__Written request__. Copy, in full, each line of the material that holds the word "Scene".

__Material provided__.
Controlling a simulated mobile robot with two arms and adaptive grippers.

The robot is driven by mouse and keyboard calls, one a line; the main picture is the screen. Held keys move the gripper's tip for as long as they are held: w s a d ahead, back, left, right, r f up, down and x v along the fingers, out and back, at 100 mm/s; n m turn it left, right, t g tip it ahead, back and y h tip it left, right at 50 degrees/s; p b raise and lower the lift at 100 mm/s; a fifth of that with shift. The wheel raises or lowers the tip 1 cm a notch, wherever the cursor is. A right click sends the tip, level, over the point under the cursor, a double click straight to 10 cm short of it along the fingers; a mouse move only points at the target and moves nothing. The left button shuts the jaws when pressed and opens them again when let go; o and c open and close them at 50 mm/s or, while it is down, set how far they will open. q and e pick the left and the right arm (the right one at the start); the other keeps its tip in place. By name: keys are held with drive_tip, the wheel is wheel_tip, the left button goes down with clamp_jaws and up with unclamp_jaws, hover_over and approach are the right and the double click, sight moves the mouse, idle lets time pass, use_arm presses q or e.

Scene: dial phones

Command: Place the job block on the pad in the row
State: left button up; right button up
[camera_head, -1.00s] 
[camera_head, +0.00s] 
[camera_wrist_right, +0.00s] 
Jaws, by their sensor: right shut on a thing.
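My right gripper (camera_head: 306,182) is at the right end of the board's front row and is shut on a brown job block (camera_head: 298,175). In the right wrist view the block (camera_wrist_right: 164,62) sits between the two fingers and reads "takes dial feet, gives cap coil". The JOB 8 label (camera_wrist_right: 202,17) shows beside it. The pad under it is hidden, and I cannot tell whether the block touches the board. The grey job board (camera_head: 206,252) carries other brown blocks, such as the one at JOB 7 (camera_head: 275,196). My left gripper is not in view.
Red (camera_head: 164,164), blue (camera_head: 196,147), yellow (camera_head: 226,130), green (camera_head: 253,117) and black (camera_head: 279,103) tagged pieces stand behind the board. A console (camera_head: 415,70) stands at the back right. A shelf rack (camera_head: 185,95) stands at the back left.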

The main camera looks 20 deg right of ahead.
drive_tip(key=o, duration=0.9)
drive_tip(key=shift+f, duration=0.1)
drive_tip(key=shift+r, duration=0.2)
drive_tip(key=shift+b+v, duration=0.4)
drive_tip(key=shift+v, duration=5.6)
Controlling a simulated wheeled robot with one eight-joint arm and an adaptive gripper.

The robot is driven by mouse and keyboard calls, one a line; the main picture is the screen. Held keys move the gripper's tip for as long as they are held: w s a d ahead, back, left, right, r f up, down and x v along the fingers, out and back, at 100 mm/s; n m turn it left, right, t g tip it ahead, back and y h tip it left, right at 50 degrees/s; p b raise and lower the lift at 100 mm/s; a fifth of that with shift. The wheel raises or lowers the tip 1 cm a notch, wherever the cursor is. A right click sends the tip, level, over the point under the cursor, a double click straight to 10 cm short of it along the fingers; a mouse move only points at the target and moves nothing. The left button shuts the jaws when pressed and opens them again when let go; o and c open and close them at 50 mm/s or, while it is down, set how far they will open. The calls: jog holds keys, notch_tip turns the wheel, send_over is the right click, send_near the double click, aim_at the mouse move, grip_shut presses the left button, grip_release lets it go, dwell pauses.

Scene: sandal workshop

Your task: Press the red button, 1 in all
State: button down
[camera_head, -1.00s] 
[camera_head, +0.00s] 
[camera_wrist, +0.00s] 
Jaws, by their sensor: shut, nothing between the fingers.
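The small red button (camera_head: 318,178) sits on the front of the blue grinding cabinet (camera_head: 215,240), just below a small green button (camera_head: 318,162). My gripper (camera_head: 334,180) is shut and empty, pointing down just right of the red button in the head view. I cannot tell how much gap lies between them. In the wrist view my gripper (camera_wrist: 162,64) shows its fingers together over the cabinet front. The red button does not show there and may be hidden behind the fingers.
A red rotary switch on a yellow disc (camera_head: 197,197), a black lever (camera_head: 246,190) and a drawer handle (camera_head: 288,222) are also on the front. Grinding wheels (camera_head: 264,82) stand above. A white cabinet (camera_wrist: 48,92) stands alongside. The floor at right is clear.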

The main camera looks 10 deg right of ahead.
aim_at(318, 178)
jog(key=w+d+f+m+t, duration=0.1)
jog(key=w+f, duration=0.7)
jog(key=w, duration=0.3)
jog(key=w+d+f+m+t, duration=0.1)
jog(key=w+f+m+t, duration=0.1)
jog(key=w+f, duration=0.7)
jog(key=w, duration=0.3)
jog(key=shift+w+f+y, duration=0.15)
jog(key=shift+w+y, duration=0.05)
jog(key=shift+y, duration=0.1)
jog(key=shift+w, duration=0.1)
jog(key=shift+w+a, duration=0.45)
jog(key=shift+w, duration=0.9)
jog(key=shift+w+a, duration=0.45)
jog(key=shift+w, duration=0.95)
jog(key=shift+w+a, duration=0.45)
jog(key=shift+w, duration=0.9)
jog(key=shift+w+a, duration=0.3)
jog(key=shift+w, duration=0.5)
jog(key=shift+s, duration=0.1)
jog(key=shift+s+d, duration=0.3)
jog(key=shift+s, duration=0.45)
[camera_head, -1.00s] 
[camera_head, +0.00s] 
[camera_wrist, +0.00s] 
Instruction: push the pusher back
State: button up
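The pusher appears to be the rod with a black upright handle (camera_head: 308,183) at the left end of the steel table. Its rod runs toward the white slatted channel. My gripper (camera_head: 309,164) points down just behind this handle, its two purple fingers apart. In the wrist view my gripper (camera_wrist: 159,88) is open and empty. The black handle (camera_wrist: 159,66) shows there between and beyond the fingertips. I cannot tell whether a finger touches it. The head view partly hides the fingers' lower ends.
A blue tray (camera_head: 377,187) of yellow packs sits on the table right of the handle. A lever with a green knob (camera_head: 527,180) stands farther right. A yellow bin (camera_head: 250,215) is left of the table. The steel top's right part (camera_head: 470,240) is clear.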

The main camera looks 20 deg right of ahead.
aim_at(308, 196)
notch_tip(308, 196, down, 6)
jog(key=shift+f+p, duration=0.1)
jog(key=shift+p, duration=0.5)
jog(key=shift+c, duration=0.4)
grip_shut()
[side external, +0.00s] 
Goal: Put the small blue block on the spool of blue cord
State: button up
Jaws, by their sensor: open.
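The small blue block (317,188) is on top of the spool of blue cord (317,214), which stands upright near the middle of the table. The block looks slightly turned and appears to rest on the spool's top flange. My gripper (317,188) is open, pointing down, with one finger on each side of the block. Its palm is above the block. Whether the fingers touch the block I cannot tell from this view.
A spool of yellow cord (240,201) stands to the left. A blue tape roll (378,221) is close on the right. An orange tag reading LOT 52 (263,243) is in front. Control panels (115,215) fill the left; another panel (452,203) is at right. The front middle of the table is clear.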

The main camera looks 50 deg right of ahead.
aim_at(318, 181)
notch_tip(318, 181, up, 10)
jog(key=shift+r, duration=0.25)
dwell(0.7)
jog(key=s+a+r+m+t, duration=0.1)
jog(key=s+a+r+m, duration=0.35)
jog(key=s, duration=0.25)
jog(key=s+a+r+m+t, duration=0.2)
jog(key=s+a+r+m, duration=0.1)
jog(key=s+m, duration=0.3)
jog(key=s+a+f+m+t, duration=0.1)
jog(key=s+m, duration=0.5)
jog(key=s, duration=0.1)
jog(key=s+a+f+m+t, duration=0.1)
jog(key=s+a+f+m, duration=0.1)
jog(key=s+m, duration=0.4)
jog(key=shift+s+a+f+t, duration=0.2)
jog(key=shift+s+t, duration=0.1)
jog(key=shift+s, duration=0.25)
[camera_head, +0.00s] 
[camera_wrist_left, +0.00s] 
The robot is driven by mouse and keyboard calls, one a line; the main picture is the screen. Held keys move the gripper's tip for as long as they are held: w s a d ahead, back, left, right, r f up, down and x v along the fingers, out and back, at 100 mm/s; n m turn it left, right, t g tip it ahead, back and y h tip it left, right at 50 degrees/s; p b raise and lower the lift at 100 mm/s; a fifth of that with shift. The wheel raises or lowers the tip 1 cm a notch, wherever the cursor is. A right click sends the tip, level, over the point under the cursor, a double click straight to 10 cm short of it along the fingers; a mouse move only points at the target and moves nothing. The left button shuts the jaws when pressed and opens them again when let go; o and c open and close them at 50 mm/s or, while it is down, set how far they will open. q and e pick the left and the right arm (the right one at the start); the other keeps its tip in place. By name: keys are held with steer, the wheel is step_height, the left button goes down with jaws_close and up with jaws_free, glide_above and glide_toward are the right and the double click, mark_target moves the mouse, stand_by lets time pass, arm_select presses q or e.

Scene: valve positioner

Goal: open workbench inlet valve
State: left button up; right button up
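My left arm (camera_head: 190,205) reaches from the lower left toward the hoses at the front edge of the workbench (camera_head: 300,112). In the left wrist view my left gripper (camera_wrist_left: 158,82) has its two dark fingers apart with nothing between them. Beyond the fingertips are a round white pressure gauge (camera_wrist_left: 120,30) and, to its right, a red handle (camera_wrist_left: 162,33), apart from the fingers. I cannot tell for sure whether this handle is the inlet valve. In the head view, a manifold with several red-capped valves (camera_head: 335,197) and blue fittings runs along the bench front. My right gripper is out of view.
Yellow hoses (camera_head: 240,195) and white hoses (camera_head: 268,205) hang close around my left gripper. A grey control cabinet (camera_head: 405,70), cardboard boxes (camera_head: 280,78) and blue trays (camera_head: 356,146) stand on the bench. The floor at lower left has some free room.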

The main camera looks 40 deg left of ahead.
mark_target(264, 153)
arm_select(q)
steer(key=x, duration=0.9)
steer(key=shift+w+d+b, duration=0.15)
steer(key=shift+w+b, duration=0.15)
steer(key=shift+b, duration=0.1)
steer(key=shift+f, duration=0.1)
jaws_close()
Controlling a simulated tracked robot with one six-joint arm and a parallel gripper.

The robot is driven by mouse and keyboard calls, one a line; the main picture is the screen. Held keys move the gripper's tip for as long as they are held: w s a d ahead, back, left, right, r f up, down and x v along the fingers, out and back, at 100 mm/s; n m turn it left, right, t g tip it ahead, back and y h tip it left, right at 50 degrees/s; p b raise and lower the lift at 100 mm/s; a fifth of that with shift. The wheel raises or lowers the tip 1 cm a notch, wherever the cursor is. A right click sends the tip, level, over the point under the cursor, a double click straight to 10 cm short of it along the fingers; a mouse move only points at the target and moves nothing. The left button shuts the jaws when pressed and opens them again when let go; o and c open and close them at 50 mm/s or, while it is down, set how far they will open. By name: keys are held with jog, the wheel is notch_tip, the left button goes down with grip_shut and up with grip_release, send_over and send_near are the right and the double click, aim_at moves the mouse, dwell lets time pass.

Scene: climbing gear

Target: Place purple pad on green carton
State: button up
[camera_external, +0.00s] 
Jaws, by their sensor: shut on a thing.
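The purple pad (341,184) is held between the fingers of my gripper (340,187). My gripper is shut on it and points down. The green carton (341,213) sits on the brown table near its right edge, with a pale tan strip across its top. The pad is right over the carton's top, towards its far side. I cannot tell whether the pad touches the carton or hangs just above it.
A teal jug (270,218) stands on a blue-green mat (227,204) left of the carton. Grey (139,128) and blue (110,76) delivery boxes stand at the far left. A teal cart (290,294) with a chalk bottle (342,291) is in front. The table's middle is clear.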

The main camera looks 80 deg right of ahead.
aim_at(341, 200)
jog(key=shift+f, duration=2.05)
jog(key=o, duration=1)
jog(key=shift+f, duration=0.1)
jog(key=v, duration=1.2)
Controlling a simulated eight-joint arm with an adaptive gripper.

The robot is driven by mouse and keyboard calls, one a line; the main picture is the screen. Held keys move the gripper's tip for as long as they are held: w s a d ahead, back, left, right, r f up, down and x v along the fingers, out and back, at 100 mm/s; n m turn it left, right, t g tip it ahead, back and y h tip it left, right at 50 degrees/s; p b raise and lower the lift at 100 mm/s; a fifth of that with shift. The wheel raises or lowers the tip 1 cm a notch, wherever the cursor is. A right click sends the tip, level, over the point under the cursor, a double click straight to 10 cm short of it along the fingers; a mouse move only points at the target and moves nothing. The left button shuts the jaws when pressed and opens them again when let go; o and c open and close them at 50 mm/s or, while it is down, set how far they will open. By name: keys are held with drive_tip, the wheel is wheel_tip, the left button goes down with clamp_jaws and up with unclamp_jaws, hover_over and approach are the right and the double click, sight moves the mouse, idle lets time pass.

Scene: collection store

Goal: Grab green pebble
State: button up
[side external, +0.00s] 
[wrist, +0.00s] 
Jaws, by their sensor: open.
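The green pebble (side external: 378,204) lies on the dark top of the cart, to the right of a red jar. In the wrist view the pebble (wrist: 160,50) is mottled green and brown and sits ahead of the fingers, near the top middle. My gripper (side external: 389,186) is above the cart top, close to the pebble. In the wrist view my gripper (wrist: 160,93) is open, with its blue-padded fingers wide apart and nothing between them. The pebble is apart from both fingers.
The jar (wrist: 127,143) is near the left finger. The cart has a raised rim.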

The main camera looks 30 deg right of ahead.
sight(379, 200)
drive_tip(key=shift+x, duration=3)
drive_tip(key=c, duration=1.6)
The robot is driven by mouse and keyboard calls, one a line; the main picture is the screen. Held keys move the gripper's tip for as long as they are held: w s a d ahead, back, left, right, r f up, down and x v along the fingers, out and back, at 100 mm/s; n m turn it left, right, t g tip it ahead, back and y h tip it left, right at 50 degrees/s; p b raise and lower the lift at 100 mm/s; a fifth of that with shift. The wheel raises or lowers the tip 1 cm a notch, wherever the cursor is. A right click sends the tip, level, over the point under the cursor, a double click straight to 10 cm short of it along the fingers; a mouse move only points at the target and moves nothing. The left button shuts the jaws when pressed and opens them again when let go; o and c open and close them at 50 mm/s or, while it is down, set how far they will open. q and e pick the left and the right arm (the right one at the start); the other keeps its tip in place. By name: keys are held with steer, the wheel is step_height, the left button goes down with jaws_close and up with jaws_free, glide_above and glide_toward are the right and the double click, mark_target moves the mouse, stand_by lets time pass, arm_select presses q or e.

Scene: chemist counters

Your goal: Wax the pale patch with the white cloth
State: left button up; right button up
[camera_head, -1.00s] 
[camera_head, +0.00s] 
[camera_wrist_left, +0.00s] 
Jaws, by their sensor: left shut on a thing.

__Solution for this exercise__.
Scene: dial phones
Scene: sandal workshop
Scene: valve positioner
Scene: climbing gear
Scene: collection store
Scene: chemist counters

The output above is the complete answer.